• **CHALLENGE**
Gather all lines containing the string "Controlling" and copy them out.

• **DATA FOR PROCESSING**
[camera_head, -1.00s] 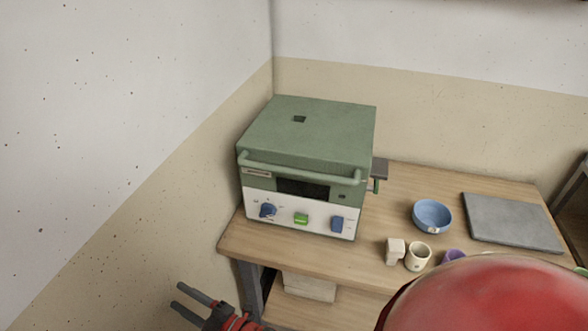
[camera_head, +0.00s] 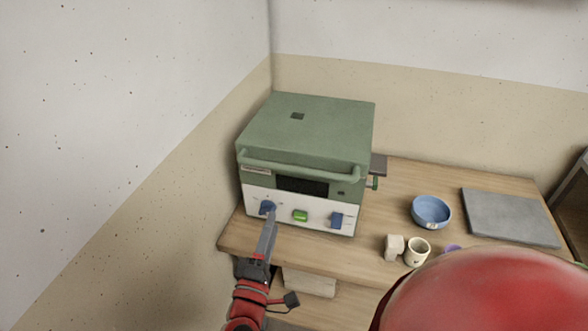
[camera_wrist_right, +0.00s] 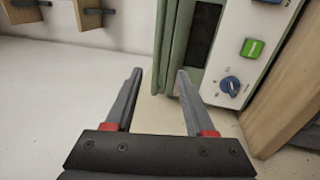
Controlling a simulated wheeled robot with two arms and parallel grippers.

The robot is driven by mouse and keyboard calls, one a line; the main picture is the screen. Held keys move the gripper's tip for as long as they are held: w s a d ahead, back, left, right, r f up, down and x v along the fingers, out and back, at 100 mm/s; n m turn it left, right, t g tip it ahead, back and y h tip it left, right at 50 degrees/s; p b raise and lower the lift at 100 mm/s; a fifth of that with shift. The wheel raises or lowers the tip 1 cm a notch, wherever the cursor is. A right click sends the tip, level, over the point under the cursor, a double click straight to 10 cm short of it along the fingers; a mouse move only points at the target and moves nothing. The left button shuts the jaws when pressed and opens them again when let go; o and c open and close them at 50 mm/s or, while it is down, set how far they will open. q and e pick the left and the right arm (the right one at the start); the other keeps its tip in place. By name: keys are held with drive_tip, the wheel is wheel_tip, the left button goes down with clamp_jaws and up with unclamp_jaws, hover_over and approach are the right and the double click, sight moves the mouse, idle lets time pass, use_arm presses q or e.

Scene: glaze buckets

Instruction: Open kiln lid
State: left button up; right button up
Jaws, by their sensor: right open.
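The kiln (camera_head: 300,160) is a green box with a white front panel on the wooden table, and its lid (camera_head: 320,125) is down. A green bar handle (camera_head: 300,168) runs along the lid's front. My right gripper (camera_head: 270,212) is in front of the panel, below the handle, and overlaps the left blue knob (camera_head: 267,207). In the right wrist view, its two fingers (camera_wrist_right: 158,75) are apart and empty. The kiln's green edge (camera_wrist_right: 168,50) shows beyond them, with the blue knob (camera_wrist_right: 230,86) to the right. I cannot tell whether the fingers touch the kiln. My left gripper is out of view.
A green button (camera_head: 300,216) and another blue control (camera_head: 337,220) sit on the panel. On the table (camera_head: 400,190) are a blue bowl (camera_head: 431,211), small cups (camera_head: 417,252) and a grey slab (camera_head: 510,217). Walls stand close to the left and behind. A large red rounded shape covers the lower right.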

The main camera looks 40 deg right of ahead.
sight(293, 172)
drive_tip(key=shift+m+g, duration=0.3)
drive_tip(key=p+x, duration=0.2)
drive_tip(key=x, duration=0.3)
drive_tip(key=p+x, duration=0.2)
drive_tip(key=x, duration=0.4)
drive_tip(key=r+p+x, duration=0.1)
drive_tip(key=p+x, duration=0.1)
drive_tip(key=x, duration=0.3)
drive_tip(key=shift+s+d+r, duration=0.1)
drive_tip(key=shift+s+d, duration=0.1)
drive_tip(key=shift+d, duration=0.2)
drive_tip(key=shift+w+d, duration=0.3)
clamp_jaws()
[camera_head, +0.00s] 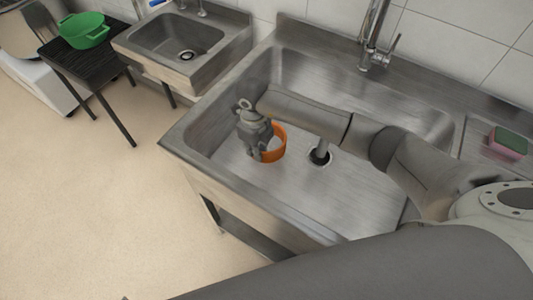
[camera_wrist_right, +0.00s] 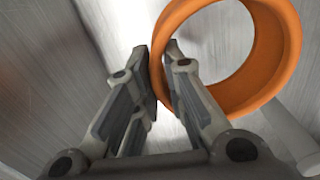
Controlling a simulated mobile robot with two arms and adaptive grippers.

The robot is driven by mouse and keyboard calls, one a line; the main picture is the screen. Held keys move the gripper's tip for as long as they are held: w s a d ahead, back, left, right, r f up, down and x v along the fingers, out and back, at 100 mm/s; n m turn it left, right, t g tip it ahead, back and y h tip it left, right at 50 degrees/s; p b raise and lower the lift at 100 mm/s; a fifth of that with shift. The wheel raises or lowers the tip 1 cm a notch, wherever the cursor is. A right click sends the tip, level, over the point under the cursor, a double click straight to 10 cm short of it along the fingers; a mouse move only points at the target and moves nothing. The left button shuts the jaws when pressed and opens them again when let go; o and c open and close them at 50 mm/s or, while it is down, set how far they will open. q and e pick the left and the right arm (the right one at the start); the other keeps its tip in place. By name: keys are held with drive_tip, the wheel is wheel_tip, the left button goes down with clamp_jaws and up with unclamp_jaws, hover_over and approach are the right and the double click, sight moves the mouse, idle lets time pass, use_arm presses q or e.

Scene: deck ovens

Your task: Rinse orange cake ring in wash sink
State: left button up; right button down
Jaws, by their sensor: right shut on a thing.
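An orange cake ring (camera_head: 274,146) is inside the large steel wash sink (camera_head: 235,172), left of its drain. My right gripper (camera_head: 258,150) reaches down into the sink and is shut on the ring's wall. In the right wrist view, the ring (camera_wrist_right: 285,62) shows as an open band, with its near left wall between the fingertips of my right gripper (camera_wrist_right: 163,75). Whether the ring touches the sink floor I cannot tell. My left gripper is not in view.
A tall tap (camera_head: 372,50) stands at the sink's back edge. A pink and green sponge (camera_head: 508,143) lies on the right ledge. A smaller sink (camera_head: 170,40) and a dark stand with a green bowl (camera_head: 84,30) are at left. The floor at left is clear.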

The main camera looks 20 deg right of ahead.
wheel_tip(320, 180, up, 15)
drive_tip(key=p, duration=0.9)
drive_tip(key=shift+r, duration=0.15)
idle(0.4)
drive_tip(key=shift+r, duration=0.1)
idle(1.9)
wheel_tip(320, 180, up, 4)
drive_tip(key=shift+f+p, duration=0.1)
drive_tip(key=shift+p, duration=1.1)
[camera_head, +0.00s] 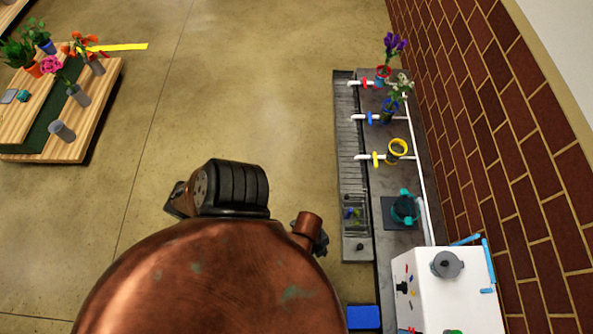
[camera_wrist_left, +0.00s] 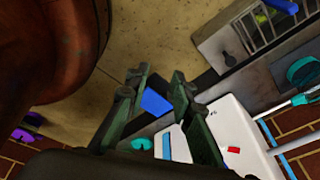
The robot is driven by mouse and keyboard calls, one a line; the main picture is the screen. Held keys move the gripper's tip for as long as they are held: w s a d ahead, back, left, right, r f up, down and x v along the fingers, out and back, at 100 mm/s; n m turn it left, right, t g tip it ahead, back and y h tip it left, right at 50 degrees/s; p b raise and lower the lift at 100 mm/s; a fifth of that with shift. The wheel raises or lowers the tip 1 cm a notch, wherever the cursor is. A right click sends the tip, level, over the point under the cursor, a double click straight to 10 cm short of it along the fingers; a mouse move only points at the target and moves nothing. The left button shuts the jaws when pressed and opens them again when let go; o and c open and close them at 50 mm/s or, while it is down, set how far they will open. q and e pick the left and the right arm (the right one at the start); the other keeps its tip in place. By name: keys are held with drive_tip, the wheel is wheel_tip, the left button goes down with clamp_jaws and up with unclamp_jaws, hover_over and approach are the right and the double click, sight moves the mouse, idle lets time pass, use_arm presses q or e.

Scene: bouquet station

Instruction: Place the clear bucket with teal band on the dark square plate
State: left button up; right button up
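A dark square plate (camera_head: 389,222) lies on the grey bench along the brick wall. A dark-looking round thing with teal parts (camera_head: 404,208) stands over its right part in the head view. I cannot tell whether this is the clear bucket with teal band, or whether it rests on the plate. A round teal-rimmed thing (camera_wrist_left: 303,72) also shows at the right edge of the left wrist view. A smaller teal thing (camera_wrist_left: 142,145) is partly hidden behind my left gripper. My left gripper (camera_wrist_left: 157,82) is open and empty. My right gripper is not in view.
Yellow (camera_head: 398,148) and blue (camera_head: 390,112) buckets stand farther along the bench, beside white pipes. A white box (camera_head: 450,290) stands at the near end, with a blue block (camera_head: 363,317) to its left. A wooden flower table (camera_head: 95,110) is at far left. Floor between is clear.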

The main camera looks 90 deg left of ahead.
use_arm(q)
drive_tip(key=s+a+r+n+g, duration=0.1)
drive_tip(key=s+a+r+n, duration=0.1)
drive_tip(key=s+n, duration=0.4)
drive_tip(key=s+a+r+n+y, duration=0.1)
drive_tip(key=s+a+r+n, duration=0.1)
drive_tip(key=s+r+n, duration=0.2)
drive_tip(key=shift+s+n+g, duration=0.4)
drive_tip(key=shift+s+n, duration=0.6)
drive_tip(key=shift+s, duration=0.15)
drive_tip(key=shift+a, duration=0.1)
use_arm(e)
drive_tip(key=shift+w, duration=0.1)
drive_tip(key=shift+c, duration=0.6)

• **SOLUTION TO THE PROBLEM**
Controlling a simulated wheeled robot with two arms and parallel grippers.
Controlling a simulated mobile robot with two arms and adaptive grippers.

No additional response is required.